The complaint was made by Deputy Game Commissioner J. C. Ingalls and it charges the defendants with dumping the tannery vats into the creek, despite warnings for a couple of years.

Dr. A. J. Cox of the Stanford University faculty was the principal witness, he having made a number of tests of the water of the creek and experiments and claimed that it would kill fish life. The lime water from the vats killed fish in 14 minutes, while that diluted to four per cent killed them in less than three hours.

– Press Democrat, March 13, 1906
Levin Brothers to Inaugurate New Plan at Their Tannery

Levin Bros., proprietors of the Levin Tanning company, will soon inaugurate a new feature in connection with their business. They are planning to secure a place out of town for the handling of the hair and scrapings that come from the hides in process of manufacture, and after properly drying and curing, it will ship the hair east. There is a good demand for hair of this knd, which is used in the manufacture of various articles, and also in the building trades.

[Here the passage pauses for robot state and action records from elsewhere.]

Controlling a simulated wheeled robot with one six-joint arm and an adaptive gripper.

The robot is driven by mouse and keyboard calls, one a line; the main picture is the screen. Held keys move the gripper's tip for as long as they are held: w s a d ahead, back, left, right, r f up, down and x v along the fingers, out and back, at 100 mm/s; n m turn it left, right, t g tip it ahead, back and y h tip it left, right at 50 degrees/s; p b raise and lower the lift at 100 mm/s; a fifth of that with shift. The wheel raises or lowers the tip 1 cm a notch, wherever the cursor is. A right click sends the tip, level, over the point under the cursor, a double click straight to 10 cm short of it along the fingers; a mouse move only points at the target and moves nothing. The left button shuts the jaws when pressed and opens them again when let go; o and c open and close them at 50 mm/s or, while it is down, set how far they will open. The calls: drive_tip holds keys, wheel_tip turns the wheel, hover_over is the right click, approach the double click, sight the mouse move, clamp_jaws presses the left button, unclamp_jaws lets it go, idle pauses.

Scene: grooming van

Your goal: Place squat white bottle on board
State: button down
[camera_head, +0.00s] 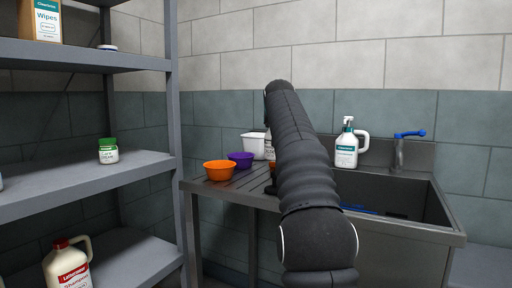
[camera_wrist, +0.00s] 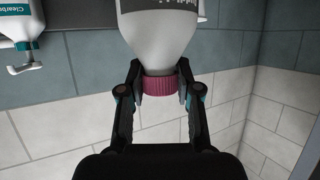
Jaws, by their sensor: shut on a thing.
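A white bottle (camera_wrist: 160,40) with a dark label and a crimson cap (camera_wrist: 160,86) is in my gripper (camera_wrist: 160,72) in the wrist view. The fingers are shut on its tapered upper part beside the cap. The wrist picture is upside down, so the bottle is roughly upright, cap up. Its base is out of frame. In the head view my arm hides most of the gripper and bottle, over or near the ribbed metal board (camera_head: 232,187) left of the sink. I cannot tell whether the bottle touches the board.
An orange bowl (camera_head: 219,170), a purple bowl (camera_head: 241,159) and a white tub (camera_head: 253,146) stand on the board. A pump bottle (camera_head: 346,146) stands behind the sink basin (camera_head: 400,203), near a blue-handled tap (camera_head: 404,147). A grey shelf rack (camera_head: 173,130) stands at left.

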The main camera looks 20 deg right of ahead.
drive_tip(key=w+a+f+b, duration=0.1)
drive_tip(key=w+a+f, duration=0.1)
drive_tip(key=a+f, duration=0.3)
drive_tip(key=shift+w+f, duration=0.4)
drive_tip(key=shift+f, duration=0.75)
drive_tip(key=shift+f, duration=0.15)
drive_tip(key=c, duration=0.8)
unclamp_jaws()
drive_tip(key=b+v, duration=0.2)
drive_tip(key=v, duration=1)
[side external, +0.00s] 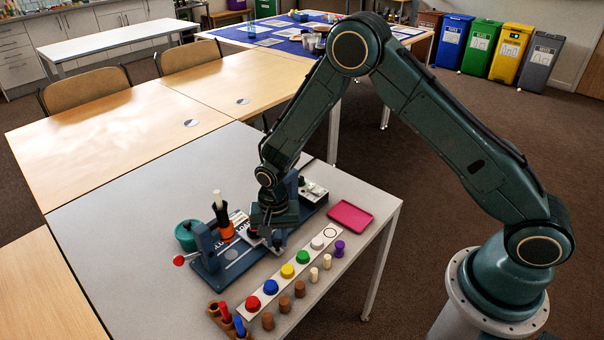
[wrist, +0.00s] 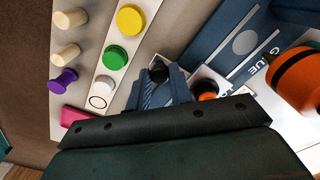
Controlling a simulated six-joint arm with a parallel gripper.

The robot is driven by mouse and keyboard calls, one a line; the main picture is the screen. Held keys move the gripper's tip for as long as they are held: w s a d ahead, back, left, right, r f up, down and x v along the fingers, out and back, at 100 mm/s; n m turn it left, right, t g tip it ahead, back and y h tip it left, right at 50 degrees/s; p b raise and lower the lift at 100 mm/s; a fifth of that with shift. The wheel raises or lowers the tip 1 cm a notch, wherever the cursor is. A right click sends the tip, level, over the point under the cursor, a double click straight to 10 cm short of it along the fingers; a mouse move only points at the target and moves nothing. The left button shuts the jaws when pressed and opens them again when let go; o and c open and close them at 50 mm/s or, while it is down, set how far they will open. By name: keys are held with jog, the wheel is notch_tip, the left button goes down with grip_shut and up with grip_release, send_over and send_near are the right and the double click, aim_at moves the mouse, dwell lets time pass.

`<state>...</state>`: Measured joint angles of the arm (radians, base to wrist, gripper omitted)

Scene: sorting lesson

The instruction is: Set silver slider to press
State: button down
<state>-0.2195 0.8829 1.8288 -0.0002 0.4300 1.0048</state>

It is the scrapings above referred to which the hair is attached, that cause the disagreeable odor noticeable in the vicinity of so many tanneries. When dumped out and allowed to remain in the vicinity a stench arises, particularly in warm weather. It is possible that the hair output of the other local tanneries will also be purchased by Levin Bros. and carried away daily into the hills and handled with their own. For some time the inauguration of this new feature of their business has been in contemplation by Levin Bros., but they claim that heretofore the amount of hair turned out has not justified the expense of fixing up to properly handle it. The scrapings will be removed daily, and men will be kept constantly employed at the curing grounds to handle it. Levin Bros. say there will be no cause for complaint over any odors in the vicinity of their big establishment here when they inaugurate the new arrangement, and if they succeed in arranging for the purchase of the hair scrapings of the other local tanneries the same thing may be said of them also.